Mitchell fouled out a couple of minutes later, after playing just 14 minutes.
"It's pretty sore, it's tender right now," Lowry said after the game. "I watched the clip. I think it was a little bit dirty. He grabbed me and pulled me down but he's a young kid . . . I know he didn't think he was going to hurt me, I think he was trying to stop the play."
Pascal Siakam had 19 points, Lowry had 15 and eight assists, OG Anunoby had 14 points, Fred Van Vleet chipped in with 12, Marc Gasol had 12 points to go with 11 rebounds, and Norm Powell finished with 10 points for Toronto (50-21).
The Raptors were playing without star Kawhi Leonard, who sat out for load management as has become routine when the team plays on back-to-back nights.
Allonzo Trier had 22 points to top the Knicks (14-57).
Between injuries to key players, the arrival of Marc Gasol and Lin at the trade deadline, and Leonard's load management, Nurse has used a revolving door of rosters. Monday night's was his 20th different starting lineup of the season.
"It's super frustrating for our team but we've done a great job of handling everything and playing through the injuries and rest games and trying to keep everyone together," Lowry said. "Everything's been kind of up and down. But we're a good team, and all we need is a couple of games on the floor together and we'll be all right."
Despite yet another new group of starters, and against the worst team in the league, Toronto's offence hummed like a well-oiled machine from the opening tipoff. The Raptors shot a sizzling 82.4 per cent in the first quarter, and their 73 points in the first half was a season high.
Toronto had compiled a 35-point lead in the third quarter and led 101-69 with one quarter to play.
"Toronto is going to be in the mix at the end, they have all the ingredients to go after this thing," said Knicks coach David Fizdale. "We took one on the chin tonight."
The Raptors' bench built their advantage to 38 points in the kind of fourth quarter that makes fans wish the playoffs would come already. And with a few minutes to play, the courtside seats at Scotiabank Arena were virtually empty. Barely half the capacity crowd of 19,800 was still on hand to cheer the Raptors off the court at the final buzzer.
VanVleet was playing just his second game back after a month off with a thumb injury. His return is fortuitous timing with Lowry's next few games questionable.
The fact the Raptors are No. 2 in the Eastern Conference despite the ever-changing rotation, VanVleet said, shows the team's depth.

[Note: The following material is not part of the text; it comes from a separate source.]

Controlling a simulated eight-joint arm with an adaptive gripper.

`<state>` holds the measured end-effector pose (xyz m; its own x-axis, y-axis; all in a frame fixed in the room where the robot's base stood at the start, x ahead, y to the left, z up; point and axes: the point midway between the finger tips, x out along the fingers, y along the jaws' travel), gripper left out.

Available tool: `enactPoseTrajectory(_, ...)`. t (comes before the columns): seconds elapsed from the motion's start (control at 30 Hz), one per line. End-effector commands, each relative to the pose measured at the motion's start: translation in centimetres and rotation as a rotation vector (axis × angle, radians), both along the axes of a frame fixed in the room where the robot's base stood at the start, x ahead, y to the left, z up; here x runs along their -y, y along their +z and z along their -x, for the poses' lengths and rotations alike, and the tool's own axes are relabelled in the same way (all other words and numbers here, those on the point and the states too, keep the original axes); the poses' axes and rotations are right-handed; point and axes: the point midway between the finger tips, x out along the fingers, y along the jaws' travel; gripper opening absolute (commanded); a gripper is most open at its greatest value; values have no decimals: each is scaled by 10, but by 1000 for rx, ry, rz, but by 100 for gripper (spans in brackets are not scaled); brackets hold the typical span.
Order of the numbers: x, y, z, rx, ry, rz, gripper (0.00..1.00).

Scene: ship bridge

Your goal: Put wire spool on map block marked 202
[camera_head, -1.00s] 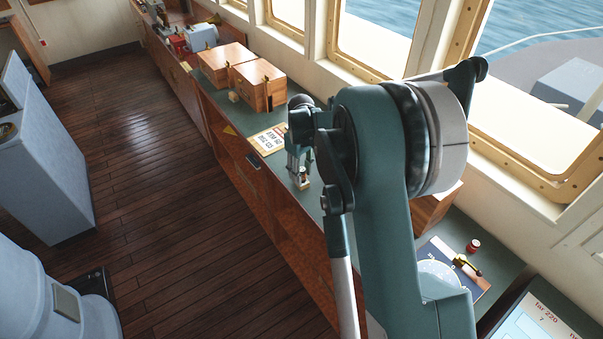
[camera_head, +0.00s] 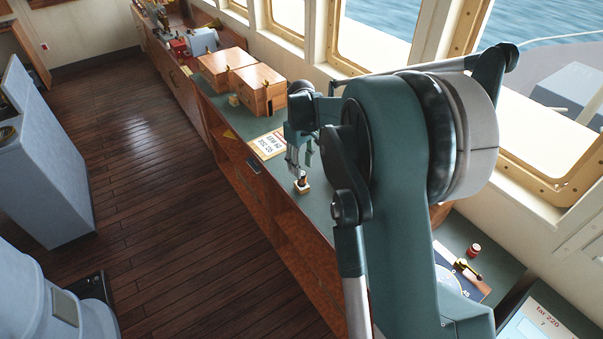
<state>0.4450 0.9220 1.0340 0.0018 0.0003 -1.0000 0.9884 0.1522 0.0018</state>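A small dark and orange upright piece, which looks like the wire spool (camera_head: 302,176), stands on a small pale wooden block (camera_head: 301,188) on the green counter. No number can be read on this block at this size. My gripper (camera_head: 300,168) is just above the piece, pointing down. Its fingers are apart, with nothing held between them. A second small pale block (camera_head: 233,100) lies further back, beside the wooden boxes; no marking on it is readable.
A printed sign (camera_head: 268,145) lies on the counter behind my gripper. Two wooden boxes (camera_head: 258,90) stand further back by the windows. A small red item (camera_head: 473,250) and a chart board (camera_head: 480,287) are at the right. My arm hides part of the counter.

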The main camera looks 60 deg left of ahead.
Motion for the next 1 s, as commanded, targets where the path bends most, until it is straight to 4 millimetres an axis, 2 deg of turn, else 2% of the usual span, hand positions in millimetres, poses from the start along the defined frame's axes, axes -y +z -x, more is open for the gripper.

"Yeah, it's unfortunate," he said. "But I think that is a testament to our team showing what we are capable of. We've had our best player (Leonard) out for almost half the year. Kyle has missed a month (earlier in the season with a back injury). I've missed a month, and it's kind of all going at the same time.
"It's unfortunate, but let's get them all out of the way now and in a month and a half hopefully we'll all be good to go."
The Raptors were coming off a disappointing 110-107 loss in Detroit a day earlier — making it a 3-0 sweep by former coach Dwane Casey and his Pistons.
The Knicks' only lead Monday was in the first two minutes of the game, and by the time VanVleet converted a three-point play with a minute left in the first quarter the Raptors were up by 13 points. Toronto took a 38-29 advantage into the second.
The Raptors held the Knicks to 29 per cent shooting in the second, and stretched their lead to 20 points on a VanVleet three-pointer late in the second, and Anunoby's three-pointer at the buzzer sent Toronto into the halftime break with a 73-54 advantage.
The Raptors play in Oklahoma City on Wednesday then host the Thunder on Friday. With 11 games to go in the regular season, they're the only games against teams with winning records the Raptors have left.